Reproduce exactly the lines from the line with "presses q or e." through the line with "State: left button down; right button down", both included, and no other lines.

--- START DATA LINES ---

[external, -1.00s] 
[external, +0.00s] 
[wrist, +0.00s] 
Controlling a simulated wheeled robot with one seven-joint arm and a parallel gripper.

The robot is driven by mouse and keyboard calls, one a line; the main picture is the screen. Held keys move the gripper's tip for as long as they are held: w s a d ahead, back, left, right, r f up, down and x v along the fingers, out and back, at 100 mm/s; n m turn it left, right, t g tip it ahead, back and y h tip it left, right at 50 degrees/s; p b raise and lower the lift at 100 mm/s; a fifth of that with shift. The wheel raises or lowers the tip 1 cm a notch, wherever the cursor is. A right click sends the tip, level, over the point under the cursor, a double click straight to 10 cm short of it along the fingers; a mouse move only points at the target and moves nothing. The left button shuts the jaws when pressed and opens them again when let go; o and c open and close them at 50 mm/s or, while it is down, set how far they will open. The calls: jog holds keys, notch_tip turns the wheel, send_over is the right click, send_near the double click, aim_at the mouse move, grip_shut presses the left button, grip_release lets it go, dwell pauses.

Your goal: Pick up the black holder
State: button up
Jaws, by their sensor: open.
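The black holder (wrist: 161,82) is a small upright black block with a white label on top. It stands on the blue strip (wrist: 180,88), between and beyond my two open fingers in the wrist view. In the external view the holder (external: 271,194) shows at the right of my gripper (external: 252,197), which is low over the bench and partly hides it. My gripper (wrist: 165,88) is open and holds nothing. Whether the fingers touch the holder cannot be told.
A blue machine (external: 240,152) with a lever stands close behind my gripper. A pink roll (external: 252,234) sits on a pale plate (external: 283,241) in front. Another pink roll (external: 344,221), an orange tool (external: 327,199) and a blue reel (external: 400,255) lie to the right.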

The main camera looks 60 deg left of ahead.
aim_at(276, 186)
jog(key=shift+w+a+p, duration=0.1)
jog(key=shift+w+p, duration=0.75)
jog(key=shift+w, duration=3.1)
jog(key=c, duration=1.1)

--- END DATA LINES ---
--- START DATA LINES ---

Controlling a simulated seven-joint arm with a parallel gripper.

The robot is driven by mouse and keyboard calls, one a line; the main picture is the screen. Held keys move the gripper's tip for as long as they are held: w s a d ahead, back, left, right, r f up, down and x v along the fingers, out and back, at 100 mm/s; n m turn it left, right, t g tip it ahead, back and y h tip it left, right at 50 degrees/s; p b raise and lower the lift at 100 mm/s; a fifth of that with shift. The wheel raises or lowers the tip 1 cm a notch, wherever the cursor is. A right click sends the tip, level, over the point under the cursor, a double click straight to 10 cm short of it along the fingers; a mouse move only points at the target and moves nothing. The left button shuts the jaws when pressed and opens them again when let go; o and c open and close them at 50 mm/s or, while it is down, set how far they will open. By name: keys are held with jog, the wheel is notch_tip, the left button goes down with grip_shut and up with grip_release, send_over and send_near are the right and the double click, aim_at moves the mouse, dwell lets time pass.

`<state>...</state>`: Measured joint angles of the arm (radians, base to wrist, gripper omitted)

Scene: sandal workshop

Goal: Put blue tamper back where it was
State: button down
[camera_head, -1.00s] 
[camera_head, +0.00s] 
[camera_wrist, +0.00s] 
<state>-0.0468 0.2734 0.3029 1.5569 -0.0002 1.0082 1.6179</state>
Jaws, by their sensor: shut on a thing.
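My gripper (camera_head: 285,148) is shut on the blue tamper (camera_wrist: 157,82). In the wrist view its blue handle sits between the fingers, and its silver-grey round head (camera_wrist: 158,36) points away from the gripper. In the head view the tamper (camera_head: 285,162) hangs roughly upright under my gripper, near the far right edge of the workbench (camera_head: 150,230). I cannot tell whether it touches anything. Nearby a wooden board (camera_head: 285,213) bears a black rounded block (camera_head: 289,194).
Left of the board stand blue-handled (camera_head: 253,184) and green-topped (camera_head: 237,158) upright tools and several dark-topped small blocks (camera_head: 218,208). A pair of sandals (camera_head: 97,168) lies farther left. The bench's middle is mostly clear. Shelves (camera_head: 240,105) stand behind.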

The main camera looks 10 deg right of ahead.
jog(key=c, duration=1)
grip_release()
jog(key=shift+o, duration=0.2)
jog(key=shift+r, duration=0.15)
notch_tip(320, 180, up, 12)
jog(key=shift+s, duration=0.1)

--- END DATA LINES ---
--- START DATA LINES ---

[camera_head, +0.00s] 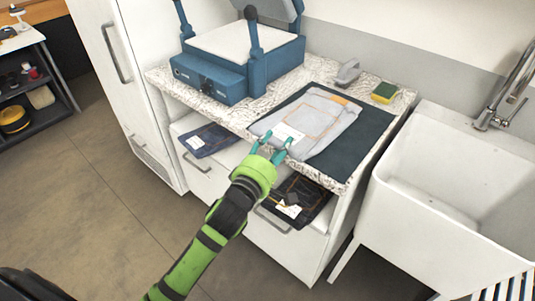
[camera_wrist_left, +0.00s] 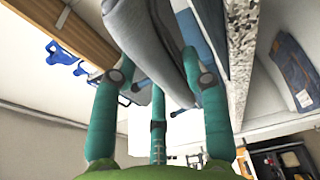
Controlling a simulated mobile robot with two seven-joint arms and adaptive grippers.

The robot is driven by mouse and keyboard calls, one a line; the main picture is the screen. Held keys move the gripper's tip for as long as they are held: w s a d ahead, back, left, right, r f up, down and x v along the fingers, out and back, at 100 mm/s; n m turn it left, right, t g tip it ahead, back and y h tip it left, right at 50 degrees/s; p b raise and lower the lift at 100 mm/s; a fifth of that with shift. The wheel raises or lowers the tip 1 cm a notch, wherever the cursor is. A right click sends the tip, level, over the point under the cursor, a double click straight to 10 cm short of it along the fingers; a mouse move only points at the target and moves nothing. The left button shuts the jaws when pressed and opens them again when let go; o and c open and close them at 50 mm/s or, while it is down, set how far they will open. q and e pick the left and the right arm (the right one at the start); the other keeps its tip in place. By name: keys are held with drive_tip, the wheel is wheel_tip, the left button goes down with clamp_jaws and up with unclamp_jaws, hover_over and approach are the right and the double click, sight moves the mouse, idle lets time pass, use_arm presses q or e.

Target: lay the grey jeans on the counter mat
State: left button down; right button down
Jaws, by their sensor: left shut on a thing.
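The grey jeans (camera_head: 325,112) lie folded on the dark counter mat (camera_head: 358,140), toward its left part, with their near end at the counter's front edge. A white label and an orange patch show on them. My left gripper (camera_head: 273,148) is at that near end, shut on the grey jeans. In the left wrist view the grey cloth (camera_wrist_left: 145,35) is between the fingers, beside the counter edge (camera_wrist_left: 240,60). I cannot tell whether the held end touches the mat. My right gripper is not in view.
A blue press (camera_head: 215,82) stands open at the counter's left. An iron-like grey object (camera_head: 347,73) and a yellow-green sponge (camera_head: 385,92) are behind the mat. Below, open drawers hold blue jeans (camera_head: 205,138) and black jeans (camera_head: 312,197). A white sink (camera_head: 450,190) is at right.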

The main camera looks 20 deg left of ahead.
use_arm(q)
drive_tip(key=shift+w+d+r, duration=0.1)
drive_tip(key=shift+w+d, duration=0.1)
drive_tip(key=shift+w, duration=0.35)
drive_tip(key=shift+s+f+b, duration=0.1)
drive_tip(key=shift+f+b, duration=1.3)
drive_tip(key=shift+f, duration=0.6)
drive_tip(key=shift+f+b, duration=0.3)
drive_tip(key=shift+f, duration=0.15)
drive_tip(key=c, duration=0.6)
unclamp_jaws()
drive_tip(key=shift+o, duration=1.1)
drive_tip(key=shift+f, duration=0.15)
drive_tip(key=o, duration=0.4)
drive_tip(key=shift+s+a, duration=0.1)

--- END DATA LINES ---

▶ [EXERCISE RESULT]:
The robot is driven by mouse and keyboard calls, one a line; the main picture is the screen. Held keys move the gripper's tip for as long as they are held: w s a d ahead, back, left, right, r f up, down and x v along the fingers, out and back, at 100 mm/s; n m turn it left, right, t g tip it ahead, back and y h tip it left, right at 50 degrees/s; p b raise and lower the lift at 100 mm/s; a fifth of that with shift. The wheel raises or lowers the tip 1 cm a notch, wherever the cursor is. A right click sends the tip, level, over the point under the cursor, a double click straight to 10 cm short of it along the fingers; a mouse move only points at the target and moves nothing. The left button shuts the jaws when pressed and opens them again when let go; o and c open and close them at 50 mm/s or, while it is down, set how far they will open. q and e pick the left and the right arm (the right one at the start); the other keeps its tip in place. By name: keys are held with drive_tip, the wheel is wheel_tip, the left button goes down with clamp_jaws and up with unclamp_jaws, hover_over and approach are the right and the double click, sight moves the mouse, idle lets time pass, use_arm presses q or e.

Target: lay the grey jeans on the counter mat
State: left button down; right button down

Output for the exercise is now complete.